● DATASET CONTENT
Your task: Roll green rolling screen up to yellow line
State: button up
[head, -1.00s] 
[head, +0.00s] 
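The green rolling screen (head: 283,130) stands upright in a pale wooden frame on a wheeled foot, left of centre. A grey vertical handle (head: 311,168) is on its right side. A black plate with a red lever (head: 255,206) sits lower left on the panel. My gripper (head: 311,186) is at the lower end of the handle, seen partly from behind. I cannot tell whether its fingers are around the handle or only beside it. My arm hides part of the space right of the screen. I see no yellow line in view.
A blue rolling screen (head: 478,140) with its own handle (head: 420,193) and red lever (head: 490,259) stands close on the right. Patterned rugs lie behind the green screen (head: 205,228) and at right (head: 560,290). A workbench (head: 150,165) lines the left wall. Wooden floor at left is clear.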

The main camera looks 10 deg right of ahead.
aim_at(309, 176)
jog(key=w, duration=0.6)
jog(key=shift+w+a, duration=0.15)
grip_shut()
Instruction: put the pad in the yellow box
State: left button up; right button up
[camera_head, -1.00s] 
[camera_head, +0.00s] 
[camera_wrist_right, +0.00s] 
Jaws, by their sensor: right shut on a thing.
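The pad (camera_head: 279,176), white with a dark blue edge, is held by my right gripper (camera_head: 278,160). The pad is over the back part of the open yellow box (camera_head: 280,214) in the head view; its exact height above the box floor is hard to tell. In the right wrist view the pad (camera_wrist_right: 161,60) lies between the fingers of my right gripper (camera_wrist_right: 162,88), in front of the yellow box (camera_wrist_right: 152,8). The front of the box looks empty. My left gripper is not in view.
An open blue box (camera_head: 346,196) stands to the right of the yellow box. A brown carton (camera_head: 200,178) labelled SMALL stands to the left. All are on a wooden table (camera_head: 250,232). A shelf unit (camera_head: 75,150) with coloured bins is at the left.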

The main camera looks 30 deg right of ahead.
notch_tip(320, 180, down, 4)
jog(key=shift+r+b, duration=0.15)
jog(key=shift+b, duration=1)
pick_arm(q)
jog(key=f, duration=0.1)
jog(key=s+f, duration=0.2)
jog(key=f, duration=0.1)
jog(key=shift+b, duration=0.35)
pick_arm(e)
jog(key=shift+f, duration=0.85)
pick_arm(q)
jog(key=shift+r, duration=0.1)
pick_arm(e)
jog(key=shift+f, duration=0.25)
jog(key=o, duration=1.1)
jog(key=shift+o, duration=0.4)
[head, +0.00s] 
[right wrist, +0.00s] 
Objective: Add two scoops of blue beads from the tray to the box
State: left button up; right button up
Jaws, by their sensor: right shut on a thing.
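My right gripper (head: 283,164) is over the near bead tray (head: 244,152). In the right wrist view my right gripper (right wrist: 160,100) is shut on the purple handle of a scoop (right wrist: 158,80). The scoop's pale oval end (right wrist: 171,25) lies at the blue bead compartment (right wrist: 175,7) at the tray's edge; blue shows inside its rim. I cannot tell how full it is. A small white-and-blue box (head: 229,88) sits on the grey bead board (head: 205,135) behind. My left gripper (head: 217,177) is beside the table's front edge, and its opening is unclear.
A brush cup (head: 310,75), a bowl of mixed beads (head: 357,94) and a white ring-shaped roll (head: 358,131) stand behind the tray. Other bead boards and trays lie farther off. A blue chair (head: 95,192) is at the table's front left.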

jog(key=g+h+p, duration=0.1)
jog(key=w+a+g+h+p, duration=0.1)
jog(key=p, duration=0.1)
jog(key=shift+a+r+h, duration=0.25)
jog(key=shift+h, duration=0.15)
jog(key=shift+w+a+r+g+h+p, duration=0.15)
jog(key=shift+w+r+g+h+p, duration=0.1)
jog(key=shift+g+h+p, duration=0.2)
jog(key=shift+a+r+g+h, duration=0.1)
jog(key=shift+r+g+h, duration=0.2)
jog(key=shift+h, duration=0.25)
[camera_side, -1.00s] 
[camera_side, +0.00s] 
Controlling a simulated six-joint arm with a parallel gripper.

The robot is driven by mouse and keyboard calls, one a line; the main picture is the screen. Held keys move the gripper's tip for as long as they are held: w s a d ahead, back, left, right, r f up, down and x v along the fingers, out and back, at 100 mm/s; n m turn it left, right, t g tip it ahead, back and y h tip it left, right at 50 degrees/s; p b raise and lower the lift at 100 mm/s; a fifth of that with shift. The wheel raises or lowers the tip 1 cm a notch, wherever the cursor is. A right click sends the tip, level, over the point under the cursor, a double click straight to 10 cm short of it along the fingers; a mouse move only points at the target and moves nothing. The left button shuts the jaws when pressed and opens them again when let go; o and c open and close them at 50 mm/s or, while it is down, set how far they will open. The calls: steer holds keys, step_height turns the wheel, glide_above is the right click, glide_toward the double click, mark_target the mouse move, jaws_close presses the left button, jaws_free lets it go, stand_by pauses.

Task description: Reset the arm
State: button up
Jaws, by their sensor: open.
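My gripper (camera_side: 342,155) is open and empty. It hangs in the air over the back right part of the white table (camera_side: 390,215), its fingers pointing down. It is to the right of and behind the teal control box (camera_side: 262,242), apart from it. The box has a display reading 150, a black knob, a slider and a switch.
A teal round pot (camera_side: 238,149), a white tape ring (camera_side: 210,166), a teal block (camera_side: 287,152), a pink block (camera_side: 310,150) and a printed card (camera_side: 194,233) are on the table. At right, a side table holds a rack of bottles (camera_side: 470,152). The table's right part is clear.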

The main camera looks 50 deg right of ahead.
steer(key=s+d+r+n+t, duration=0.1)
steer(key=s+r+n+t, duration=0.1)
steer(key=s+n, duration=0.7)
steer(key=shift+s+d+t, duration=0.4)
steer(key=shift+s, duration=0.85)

● STATED EXERCISE
Please copy only the lines between the first line of the entries and the line with "[camera_wrist_right, +0.00s]", keeping those two end lines as well, exactly as written.

● OUTPUT FOR THIS EXERCISE
Your task: Roll green rolling screen up to yellow line
State: button up
[head, -1.00s] 
[head, +0.00s] 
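The green rolling screen (head: 283,130) stands upright in a pale wooden frame on a wheeled foot, left of centre. A grey vertical handle (head: 311,168) is on its right side. A black plate with a red lever (head: 255,206) sits lower left on the panel. My gripper (head: 311,186) is at the lower end of the handle, seen partly from behind. I cannot tell whether its fingers are around the handle or only beside it. My arm hides part of the space right of the screen. I see no yellow line in view.
A blue rolling screen (head: 478,140) with its own handle (head: 420,193) and red lever (head: 490,259) stands close on the right. Patterned rugs lie behind the green screen (head: 205,228) and at right (head: 560,290). A workbench (head: 150,165) lines the left wall. Wooden floor at left is clear.

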The main camera looks 10 deg right of ahead.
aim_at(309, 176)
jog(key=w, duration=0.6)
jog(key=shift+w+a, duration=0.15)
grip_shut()
Instruction: put the pad in the yellow box
State: left button up; right button up
[camera_head, -1.00s] 
[camera_head, +0.00s] 
[camera_wrist_right, +0.00s] 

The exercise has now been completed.